But we well know that’s not the case. Still she doesn’t ever like to be shown her own errors, and becomes prickly when Henry yells at her. And then I wonder – what did he expect? When did he hope Betty would become more loving? More warm? We haven’t seen anything of Henry’s family, except his mother early on (and his grown daughter, so briefly, last season) but whom is he expecting Betty will model herself on? And what’s going to happen, over in Rye, New York, now that she won’t?

Instead, Don magically takes Megan with him to California, and we’ll get to that non-accidental phrase in a minute, but meanwhile, he leaves SDCP flapping in the wind, essentially.

The advent of Ken Cosgrove in this episode really surprised and, frankly, irritated me. So first he doesn’t want to trade on business with his pa-in-law. Fine. He’s different from Pete, I get that. Except of course that Pete has been extremely successful in his ventures at and with SDCP, and he and Peggy have been developing, all the way from the ham episode, a decent synchronicity in the way they work.

So why does Peggy choose Ken to go with her and grab the Topaz account? He’s fine, of course, and he gives Peggy her chance to shine, but given that it didn’t provide us with anything new – except the knowledge, which we already had, that Peggy can cement an account essentially on her own – I didn’t get as much from it as I could have, though I loved the shot, initially awkward-looking, where Peggy races across her office to Ken and he lifts her up…neatly displaying her Topaz stockings. Nice one.
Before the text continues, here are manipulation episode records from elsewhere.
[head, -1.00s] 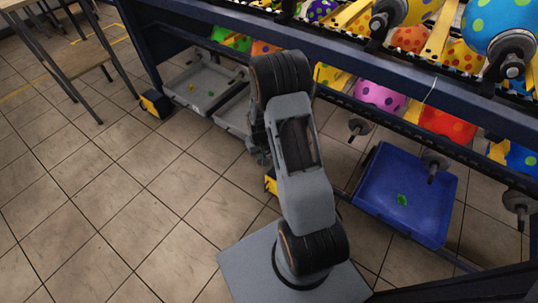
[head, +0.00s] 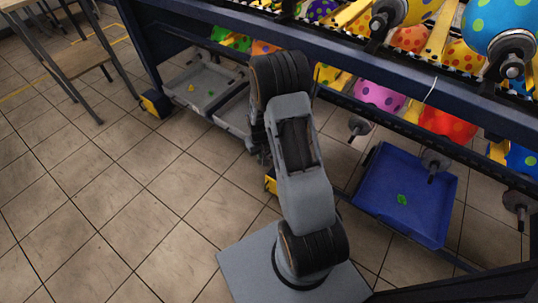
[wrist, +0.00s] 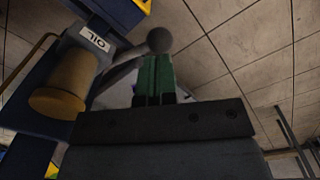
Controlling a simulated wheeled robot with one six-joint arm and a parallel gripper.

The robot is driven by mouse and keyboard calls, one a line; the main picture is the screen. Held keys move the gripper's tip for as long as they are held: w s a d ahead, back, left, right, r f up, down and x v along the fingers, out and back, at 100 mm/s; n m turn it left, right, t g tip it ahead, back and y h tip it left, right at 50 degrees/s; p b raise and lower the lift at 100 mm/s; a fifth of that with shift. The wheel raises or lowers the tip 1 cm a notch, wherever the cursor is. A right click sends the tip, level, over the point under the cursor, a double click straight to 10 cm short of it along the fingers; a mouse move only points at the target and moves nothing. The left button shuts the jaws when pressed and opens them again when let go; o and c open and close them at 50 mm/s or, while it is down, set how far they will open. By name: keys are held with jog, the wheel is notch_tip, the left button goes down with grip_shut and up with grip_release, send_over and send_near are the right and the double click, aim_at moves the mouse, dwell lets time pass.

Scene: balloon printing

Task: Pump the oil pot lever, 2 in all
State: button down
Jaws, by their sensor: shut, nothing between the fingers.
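In the wrist view, the oil pot (wrist: 65,82) is a brass-coloured cup on a dark blue frame at the left, beside a label reading OIL (wrist: 93,38). Its grey lever (wrist: 125,55) reaches right and ends in a dark round knob (wrist: 158,40). My gripper (wrist: 156,60) has its green fingers shut together with nothing between them. The fingertips are right at the knob, just below it in the picture; I cannot tell whether they touch. In the head view my arm hides the oil pot and lever.
A dark blue machine frame (head: 385,82) with balloons crosses the upper right. A blue tray (head: 375,205) lies on the floor at the right, and grey trays (head: 195,92) stand at the upper left. The tiled floor (head: 110,215) at the left is clear.

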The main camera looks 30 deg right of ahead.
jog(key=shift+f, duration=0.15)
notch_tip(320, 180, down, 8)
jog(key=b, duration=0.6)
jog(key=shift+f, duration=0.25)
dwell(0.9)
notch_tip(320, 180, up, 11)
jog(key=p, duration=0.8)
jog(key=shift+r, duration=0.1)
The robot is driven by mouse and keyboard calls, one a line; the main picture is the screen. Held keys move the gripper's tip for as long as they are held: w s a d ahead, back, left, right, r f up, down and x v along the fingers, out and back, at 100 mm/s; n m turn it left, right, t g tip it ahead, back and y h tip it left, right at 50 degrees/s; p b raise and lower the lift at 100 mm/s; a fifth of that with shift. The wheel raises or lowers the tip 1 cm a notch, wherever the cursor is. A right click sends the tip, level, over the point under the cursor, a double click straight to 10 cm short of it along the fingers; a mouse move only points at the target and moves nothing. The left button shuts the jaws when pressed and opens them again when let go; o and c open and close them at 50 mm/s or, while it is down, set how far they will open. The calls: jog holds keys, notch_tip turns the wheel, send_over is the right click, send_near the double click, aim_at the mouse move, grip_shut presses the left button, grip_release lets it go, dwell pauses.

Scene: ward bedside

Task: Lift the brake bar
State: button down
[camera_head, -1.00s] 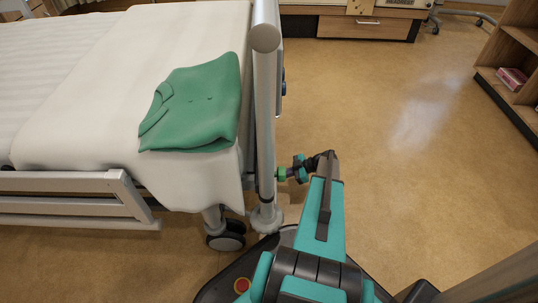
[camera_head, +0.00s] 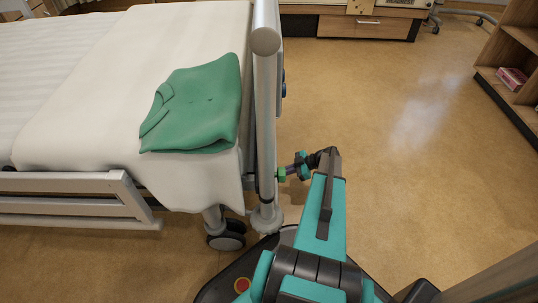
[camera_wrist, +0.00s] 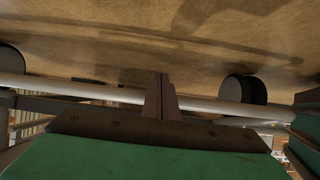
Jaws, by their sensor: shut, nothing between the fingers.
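In the wrist view a long pale bar (camera_wrist: 205,104) runs across the picture under the bed, between two dark castor wheels. I take it for the brake bar, but cannot be sure. My gripper (camera_wrist: 157,82) shows there with its dark fingers together and empty, in front of the bar in the picture. I cannot tell whether they touch it. In the head view my gripper's green part (camera_head: 282,174) is beside the bed's corner post (camera_head: 266,130), low down. The fingertips are hidden there, and I cannot make out the brake bar.
The bed (camera_head: 85,80) fills the left, with a folded green garment (camera_head: 198,105) on its white cover. A castor (camera_head: 228,238) stands below the corner. Open floor (camera_head: 410,150) lies to the right. A wooden shelf (camera_head: 512,50) stands at the far right.

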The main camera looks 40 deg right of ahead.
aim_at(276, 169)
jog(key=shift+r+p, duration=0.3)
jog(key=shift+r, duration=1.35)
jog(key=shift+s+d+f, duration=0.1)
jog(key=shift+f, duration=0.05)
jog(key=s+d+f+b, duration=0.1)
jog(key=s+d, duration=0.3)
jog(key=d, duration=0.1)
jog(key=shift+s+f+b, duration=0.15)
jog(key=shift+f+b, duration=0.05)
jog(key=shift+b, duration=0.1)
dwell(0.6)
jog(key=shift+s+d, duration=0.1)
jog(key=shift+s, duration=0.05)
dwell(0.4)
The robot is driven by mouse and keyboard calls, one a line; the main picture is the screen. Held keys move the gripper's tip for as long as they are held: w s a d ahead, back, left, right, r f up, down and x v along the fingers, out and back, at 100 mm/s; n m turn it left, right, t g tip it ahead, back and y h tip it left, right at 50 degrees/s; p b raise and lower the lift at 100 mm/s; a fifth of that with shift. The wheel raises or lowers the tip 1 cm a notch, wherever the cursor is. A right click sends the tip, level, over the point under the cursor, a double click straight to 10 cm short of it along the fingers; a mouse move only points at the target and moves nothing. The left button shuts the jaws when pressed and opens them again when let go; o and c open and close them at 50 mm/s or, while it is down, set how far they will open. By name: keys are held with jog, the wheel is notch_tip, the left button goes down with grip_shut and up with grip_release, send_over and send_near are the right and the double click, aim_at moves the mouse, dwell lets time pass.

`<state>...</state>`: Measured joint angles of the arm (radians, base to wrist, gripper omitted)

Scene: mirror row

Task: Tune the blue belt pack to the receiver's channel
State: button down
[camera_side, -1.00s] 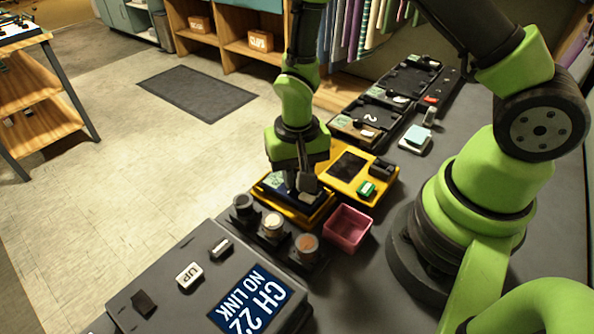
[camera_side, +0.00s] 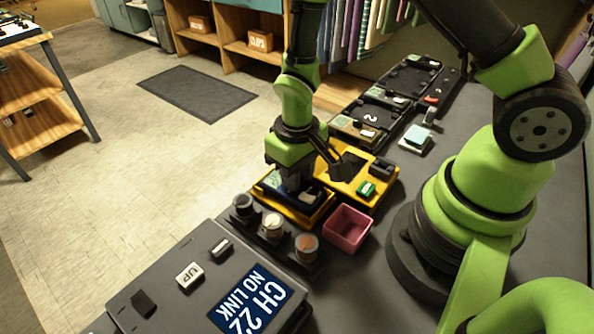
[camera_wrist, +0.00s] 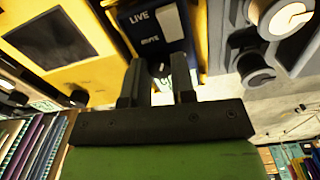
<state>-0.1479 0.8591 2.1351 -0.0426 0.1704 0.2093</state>
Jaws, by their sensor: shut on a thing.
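The dark blue belt pack (camera_side: 311,195) lies in a yellow cradle (camera_side: 302,218) in the side view. In the wrist view the pack (camera_wrist: 150,42) shows a "LIVE" mark, a second small mark and a pale label. My gripper (camera_side: 290,193) points down over the pack. In the wrist view my gripper (camera_wrist: 160,70) is shut on a small dark knob at the pack's edge; the fingers hide most of it. The grey receiver (camera_side: 160,260) is at the lower left. Its screen (camera_side: 250,300) reads "CH 22" and "NO LINK", its last digit partly cut off.
Three round-topped pieces (camera_side: 273,224) stand in a dark rack between cradle and receiver. A pink bin (camera_side: 347,229) is to the right. Dark trays (camera_side: 380,115) continue towards the back.

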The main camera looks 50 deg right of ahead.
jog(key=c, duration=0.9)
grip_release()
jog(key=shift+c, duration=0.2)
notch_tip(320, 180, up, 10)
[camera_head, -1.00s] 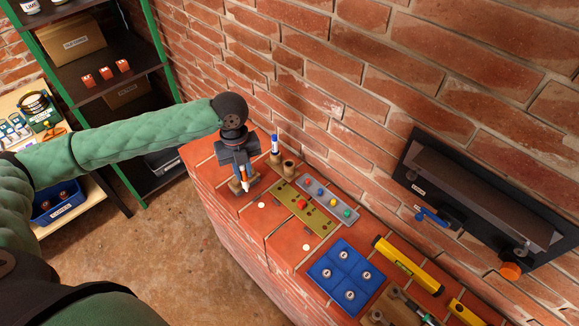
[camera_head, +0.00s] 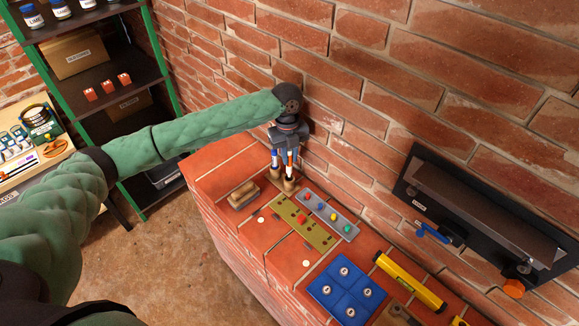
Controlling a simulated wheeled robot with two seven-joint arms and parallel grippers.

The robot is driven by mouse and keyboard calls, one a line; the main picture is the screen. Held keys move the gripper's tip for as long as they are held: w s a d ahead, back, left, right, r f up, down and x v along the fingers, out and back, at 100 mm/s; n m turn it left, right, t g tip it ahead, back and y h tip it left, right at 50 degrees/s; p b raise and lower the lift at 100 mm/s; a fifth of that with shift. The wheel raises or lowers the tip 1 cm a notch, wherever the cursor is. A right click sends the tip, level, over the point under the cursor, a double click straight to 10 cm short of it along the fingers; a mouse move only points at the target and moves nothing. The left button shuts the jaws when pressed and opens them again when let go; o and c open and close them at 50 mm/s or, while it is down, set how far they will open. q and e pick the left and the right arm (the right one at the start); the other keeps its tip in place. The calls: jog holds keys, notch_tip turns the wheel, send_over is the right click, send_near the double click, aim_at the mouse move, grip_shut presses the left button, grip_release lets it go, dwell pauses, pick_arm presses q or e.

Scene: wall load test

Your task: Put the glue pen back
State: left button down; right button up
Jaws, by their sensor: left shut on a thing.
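My left gripper (camera_head: 285,152) is shut on the orange and white glue pen (camera_head: 290,158), which points downward. The pen's lower end is at the mouth of a small brown round holder (camera_head: 289,185) near the wall; I cannot tell whether the tip is inside it. A blue and white pen (camera_head: 275,158) stands upright just left of the held pen, in a second brown holder (camera_head: 275,173), partly hidden by my gripper. My right gripper is not in view.
A wooden block (camera_head: 243,194) lies on the brick ledge (camera_head: 215,170) to the left. A board with coloured pegs (camera_head: 303,222), a blue tray (camera_head: 325,290) and a yellow level (camera_head: 410,281) lie to the right. The brick wall rises close behind my gripper.

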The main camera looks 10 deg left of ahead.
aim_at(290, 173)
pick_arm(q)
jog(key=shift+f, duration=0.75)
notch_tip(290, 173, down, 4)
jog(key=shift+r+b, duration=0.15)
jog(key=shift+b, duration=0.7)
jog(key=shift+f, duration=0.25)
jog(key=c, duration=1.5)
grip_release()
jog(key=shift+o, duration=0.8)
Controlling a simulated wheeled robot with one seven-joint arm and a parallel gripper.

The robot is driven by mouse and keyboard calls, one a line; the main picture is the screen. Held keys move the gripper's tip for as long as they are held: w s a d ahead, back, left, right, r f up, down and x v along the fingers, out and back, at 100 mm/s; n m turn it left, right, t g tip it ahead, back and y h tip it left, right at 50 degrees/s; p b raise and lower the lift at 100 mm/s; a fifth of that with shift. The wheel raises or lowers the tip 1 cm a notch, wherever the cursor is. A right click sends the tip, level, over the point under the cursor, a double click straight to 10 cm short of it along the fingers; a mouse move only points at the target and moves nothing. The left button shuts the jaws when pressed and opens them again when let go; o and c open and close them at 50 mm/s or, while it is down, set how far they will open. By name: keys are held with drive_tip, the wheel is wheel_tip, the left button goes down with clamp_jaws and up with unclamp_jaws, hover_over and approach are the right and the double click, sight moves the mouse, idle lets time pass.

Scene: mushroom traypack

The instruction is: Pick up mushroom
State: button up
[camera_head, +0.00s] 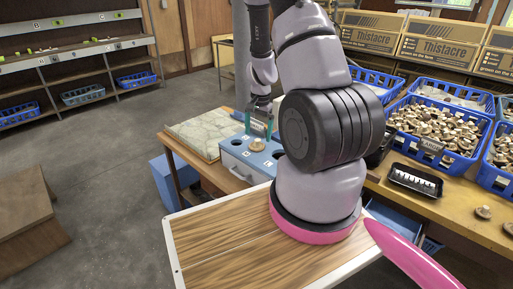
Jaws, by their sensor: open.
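A pale tan mushroom (257,144) sits on top of a light blue box (237,152) with dark round holes, on the wooden bench at picture centre. My gripper (259,124) points down just above this mushroom, its two teal fingers apart with nothing seen between them. Whether the fingertips touch the mushroom is too small to tell. Many more mushrooms (435,127) fill blue crates at the right. A loose mushroom (483,211) lies on the bench at the far right.
A pale stone-patterned slab (203,132) lies left of the blue box. Cardboard boxes (438,52) line the back right. My arm hides part of the bench.

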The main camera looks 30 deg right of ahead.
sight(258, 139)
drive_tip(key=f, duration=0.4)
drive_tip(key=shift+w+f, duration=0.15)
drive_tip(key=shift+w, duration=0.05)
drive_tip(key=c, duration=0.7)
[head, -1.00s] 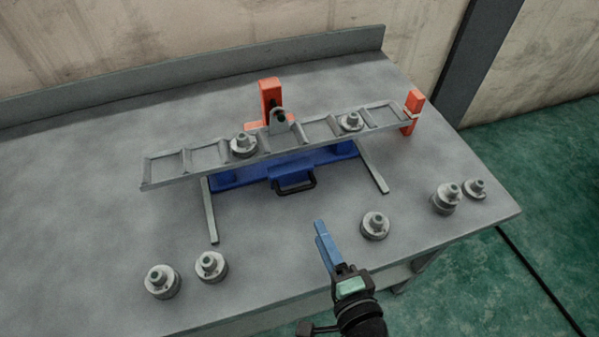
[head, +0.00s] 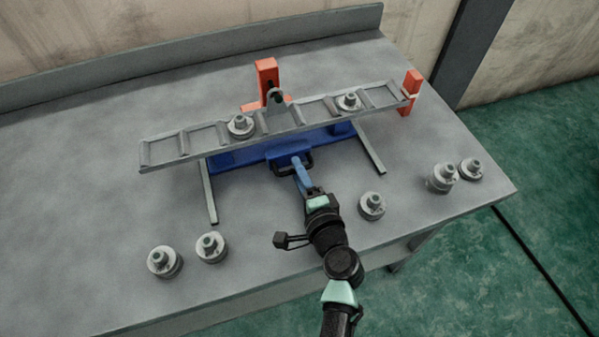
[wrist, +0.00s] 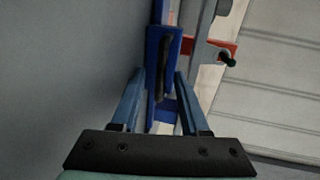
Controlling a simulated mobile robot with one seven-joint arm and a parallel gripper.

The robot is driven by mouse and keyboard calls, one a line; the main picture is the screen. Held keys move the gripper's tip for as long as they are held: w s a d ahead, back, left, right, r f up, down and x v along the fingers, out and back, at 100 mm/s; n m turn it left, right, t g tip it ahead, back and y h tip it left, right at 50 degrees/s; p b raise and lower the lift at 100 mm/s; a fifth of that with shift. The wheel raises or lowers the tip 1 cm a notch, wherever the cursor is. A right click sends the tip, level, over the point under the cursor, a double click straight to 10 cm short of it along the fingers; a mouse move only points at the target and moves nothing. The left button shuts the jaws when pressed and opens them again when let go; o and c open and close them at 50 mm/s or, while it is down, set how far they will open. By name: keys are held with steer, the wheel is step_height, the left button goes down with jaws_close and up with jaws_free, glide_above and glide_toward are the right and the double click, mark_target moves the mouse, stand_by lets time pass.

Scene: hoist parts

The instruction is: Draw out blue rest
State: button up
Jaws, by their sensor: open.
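The blue rest (head: 233,159) lies under the grey ladder-like beam (head: 205,137), between two grey rails on the table. Its black handle (head: 308,165) sticks out at the front. My gripper (head: 299,162) is at the handle, with its blue fingers pointing at it. In the wrist view my gripper (wrist: 160,80) is open, and the dark handle (wrist: 166,55) shows between and just beyond the fingertips, in front of the blue rest (wrist: 153,48). I cannot tell whether the fingers touch it.
Two weights (head: 240,126) (head: 348,102) sit on the beam. An orange post (head: 267,78) stands behind it and an orange stop (head: 411,90) at its right end. Several loose weights (head: 372,206) stand along the table's front. The table's left side is clear.

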Otherwise, it’s quiet enough at SCDP that Don can not only pick up and leave, but take Megan with him for a week. And you know what’s coming, almost immediately. I don’t know if he let Dr. Faye in on his plans, but she should have seen it coming too. And she will wonder, lying in bed at night, resentful that her pillow is tearstained, what she should have done. Would it have been better not to push Don to ‘let people in’? She will comfort herself that Don swore he wanted an equal, someone as smart as herself, but will know in her darkest heart that part of the reason she never got further with him was that she was so stiff and awkward with Sally, that she never wanted kids. Essentially, the message she sent to Don – or at least, believes she sent – is that she can’t accept him for who and what he is, now that he has a secret about his path, and children, who aren’t a dirty little secret, but are treated as though they are.

And charming Megan, with her promise not to push Don intact, with her unassuming nature and delightful little French songs, doesn’t see them as a secret. Doesn’t see a spilled milkshake as anything but that – implied, from her perch at the ripe old age of 25, that everything will be easy and delightful and fine – she shows Don the easy, palatable package she can be, and he buys in, wholeheartedly, somehow convincing himself that this idyllic family picture, swimming in the sunshine, is what Anna would have wanted.

We’ve become so accustomed to Don scowling as his regular face, that the smiles and elation he presents when he and Megan announce their news looks manic, and unfamiliar. (Jon Hamm’s close-kept smile is one of the reasons he looks so disconcerting on 30 Rock). He is diving into his delusion that this will work out, one hundred percent – Megan doesn’t know any better, of course – and is determined not to see any downside to it. Even when he calls Dr. Faye, he knows better than to tell her the truth, but his childlike faith that it’s all going to work out forces him to blurt out the truth, wounding her when he knows he shouldn’t.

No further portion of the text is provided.